Miguel's artwork and celebrity caricatures have been featured in The New Yorker and Vanity Fair magazines. He immediately fell in love with the Harlem jazz scene. He counted many notables among his friends, including Zora Neale Hurston, Langston Hughes, and W.C. Handy, for whom he also illustrated books. Miguel's caricatures of the jazz clubs were the first of their kind printed in Vanity Fair. He did not consider these caricatures but serious drawings of people, music, and culture he loved. Covarrubias also did illustrations for George Macy, the publisher of The Limited Editions Club, including Uncle Tom's Cabin, Green Mansions, Herman Melville's Typee, and Pearl Buck's All Men Are Brothers.
Heritage Press, the sister organization of The Limited Editions Club, reprinted unsigned editions. His advertising, painting, and illustration work also brought him international recognition, including gallery shows in Europe, Mexico, and the United States, and awards such as the 1929 National Art Directors' Medal for painting in color for his work on a Steinway & Sons piano advertisement.
Covarrubias was invited by the 1939-1940 Golden Gate International Exposition (GGIE) that was held on Treasure Island "to create a mural set entitled Pageant of the Pacific to be the centerpiece of Pacific House, a center where the social, cultural, and scientific interests of the countries in the Pacific Area could be shown to a large audience.'" Covarrubias painted the six murals for GGIE in San Francisco with his assistant Antonio M. Ruiz.
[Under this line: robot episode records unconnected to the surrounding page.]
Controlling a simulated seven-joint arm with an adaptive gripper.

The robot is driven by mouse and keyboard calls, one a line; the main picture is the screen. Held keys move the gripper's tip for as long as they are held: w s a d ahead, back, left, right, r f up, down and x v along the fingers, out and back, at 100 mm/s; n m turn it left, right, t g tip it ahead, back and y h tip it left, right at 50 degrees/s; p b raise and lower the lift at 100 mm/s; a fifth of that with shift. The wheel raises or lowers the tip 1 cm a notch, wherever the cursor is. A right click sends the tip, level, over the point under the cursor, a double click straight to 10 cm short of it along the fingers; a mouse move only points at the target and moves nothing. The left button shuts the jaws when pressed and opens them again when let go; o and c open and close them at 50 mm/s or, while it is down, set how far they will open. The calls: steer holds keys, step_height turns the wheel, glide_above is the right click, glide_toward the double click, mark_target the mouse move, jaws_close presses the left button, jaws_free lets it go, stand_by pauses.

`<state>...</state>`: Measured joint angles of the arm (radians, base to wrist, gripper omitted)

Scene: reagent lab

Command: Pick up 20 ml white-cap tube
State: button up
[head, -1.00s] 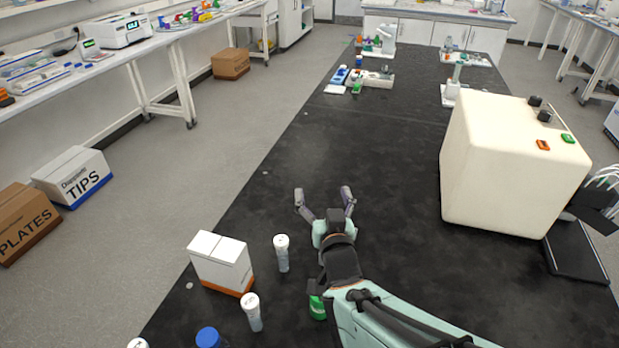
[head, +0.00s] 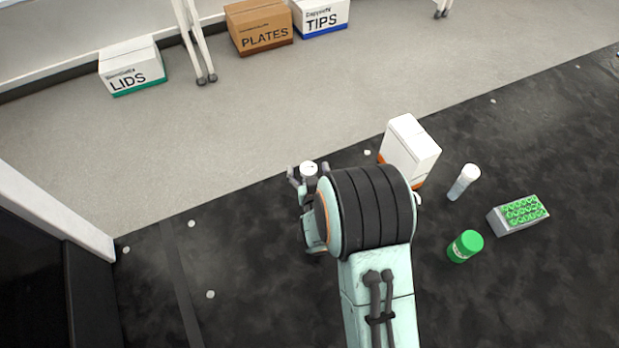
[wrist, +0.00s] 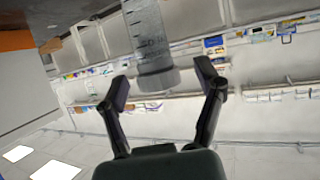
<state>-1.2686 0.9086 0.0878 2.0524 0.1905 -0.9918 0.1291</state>
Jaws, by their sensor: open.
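A clear tube with a white cap (head: 308,166) stands at my gripper (head: 303,177), near the left part of the bench edge in the head view. Only its top shows there; the arm and fingers hide the rest. In the wrist view the picture is turned over, and the tube (wrist: 150,40) hangs from the top edge with its cap between the two fingertips (wrist: 163,84). The fingers are open, with a gap on both sides of the tube. Another white-cap tube (head: 463,182) stands to the right, beyond my arm.
A white box (head: 408,150) with an orange base stands just right of my arm. A green-cap bottle (head: 465,246) and a grey rack with green tops (head: 520,212) stand farther right. The dark bench (head: 250,270) left of my arm is clear.

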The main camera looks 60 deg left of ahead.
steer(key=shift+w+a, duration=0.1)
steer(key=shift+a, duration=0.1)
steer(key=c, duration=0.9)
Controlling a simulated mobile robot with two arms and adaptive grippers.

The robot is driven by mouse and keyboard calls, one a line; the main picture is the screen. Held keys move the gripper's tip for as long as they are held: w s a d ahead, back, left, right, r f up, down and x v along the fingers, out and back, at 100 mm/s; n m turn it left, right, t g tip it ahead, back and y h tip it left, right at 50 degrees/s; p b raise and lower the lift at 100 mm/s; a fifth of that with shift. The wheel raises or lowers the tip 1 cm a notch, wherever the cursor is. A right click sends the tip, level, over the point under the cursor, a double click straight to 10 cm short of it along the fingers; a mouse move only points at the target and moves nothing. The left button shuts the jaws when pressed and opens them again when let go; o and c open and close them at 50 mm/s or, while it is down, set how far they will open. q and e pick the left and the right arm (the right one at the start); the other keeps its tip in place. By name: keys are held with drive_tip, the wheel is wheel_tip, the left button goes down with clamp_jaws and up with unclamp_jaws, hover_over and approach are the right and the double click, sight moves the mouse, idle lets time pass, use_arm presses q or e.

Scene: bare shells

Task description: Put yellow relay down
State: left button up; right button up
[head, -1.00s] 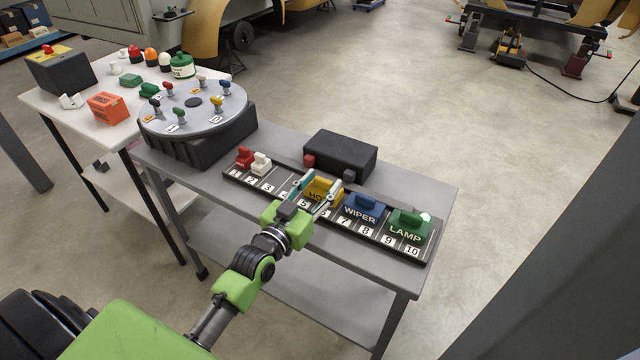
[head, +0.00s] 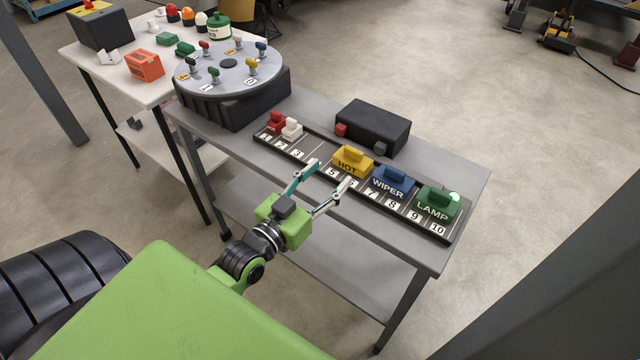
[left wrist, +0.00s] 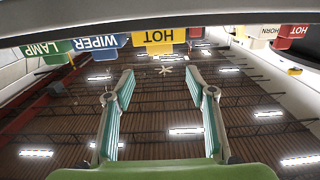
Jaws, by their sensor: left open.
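The yellow relay (head: 351,162), marked HOT, sits on the numbered black strip (head: 300,158) around positions 5 and 6, left of the blue WIPER relay (head: 393,181). It also shows in the left wrist view (left wrist: 160,37), beyond the fingertips. My left gripper (head: 332,173) is open and empty, in front of the strip and apart from the relay. Its two fingers (left wrist: 165,90) stand wide apart in the left wrist view. My right gripper is not in view.
The green LAMP relay (head: 436,203) fills the strip's right end; small red (head: 276,122) and white (head: 291,128) relays sit at its left. A black box (head: 373,127) stands behind. A round grey turntable (head: 228,80) with several small pegs is at the left.

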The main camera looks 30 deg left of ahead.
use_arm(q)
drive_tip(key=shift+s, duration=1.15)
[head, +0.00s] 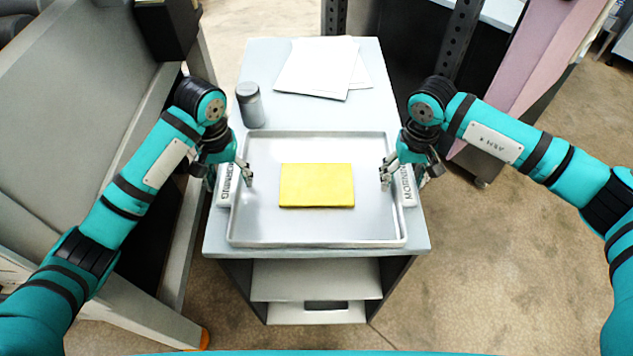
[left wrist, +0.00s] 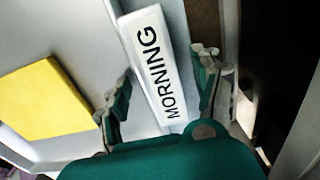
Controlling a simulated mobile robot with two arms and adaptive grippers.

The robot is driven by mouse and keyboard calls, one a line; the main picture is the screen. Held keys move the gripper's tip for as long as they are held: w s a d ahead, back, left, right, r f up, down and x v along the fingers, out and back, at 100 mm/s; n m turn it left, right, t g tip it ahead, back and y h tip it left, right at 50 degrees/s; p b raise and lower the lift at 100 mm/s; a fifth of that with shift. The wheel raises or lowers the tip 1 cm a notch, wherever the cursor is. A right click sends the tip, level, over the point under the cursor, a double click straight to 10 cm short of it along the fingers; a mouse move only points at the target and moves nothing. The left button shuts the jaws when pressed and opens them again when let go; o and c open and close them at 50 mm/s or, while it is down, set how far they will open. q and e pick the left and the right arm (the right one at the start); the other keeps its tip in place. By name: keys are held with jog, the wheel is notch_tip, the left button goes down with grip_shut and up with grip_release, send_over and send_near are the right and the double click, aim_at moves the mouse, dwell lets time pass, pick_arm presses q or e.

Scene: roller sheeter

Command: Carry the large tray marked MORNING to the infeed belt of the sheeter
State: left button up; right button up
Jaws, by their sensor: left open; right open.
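The large tray (head: 318,225) lies flat on a small grey cabinet, with a yellow slab (head: 317,186) in its middle. Each side has a white handle marked MORNING: the left handle (head: 229,185) and the right handle (head: 408,187). My left gripper (head: 231,181) is open at the left handle; in the left wrist view its fingers (left wrist: 160,90) stand on either side of the handle (left wrist: 155,65), apart from it. My right gripper (head: 402,180) is open at the right handle, with fingers on both sides. Whether it touches the handle cannot be told.
On the cabinet top (head: 335,113) behind the tray are a dark grey canister (head: 250,106) and white paper sheets (head: 312,67). A large grey machine (head: 70,100) stands close on the left. A dark rack post (head: 455,45) and pink panel (head: 540,55) stand behind right. Floor is clear at lower right.

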The whereabouts of the sixth mural, Art and Culture, are unknown. The Fauna and Flora of the Pacific mural are displayed at the de Young Museum in San Francisco.
He and Rosa Rolando married in 1930. They took an extended honeymoon to Bali with the National Art Directors' Medal prize money, immersing themselves in the local culture, language, and customs. Miguel returned to Southeast Asia (Java, Bali, India, Vietnam) in 1933 as a Guggenheim Fellow with Rosa, whose photography would become part of Miguel's book, Island of Bali. He also spent time in China, where his work was very influential among artists in Shanghai. Rosa and Miguel returned to live in Mexico City, where he continued to paint, illustrate and write. He taught ethnology at the Escuela Nacional de Antropología e Historia. He was appointed artistic director and director of administration for a new department at the Palacio de Bellas Artes, the National Palace of Fine Arts.
His mandate was to add an Academy of Dance, a task to which Rosa, with her dance and choreography background, was most valuable. During Miguel's tenure, traditional Mexican dance was researched, documented, and preserved, but this research into its roots helped usher in a new era in contemporary Mexican dance.
In 1952, he separated from his wife in pursuit of one of his students, Rocío Sagaón. He married Sagaón in a Catholic ceremony. Miguel Covarrubias, with colleague Matthew W. Stirling, was the co-discoverer of the Olmec civilization and died on February 5, 1957. His style was highly influential in America, especially in the 1920s and 1930s. He shared his appreciation of foreign cultures through his drawings, paintings, writings, and caricatures.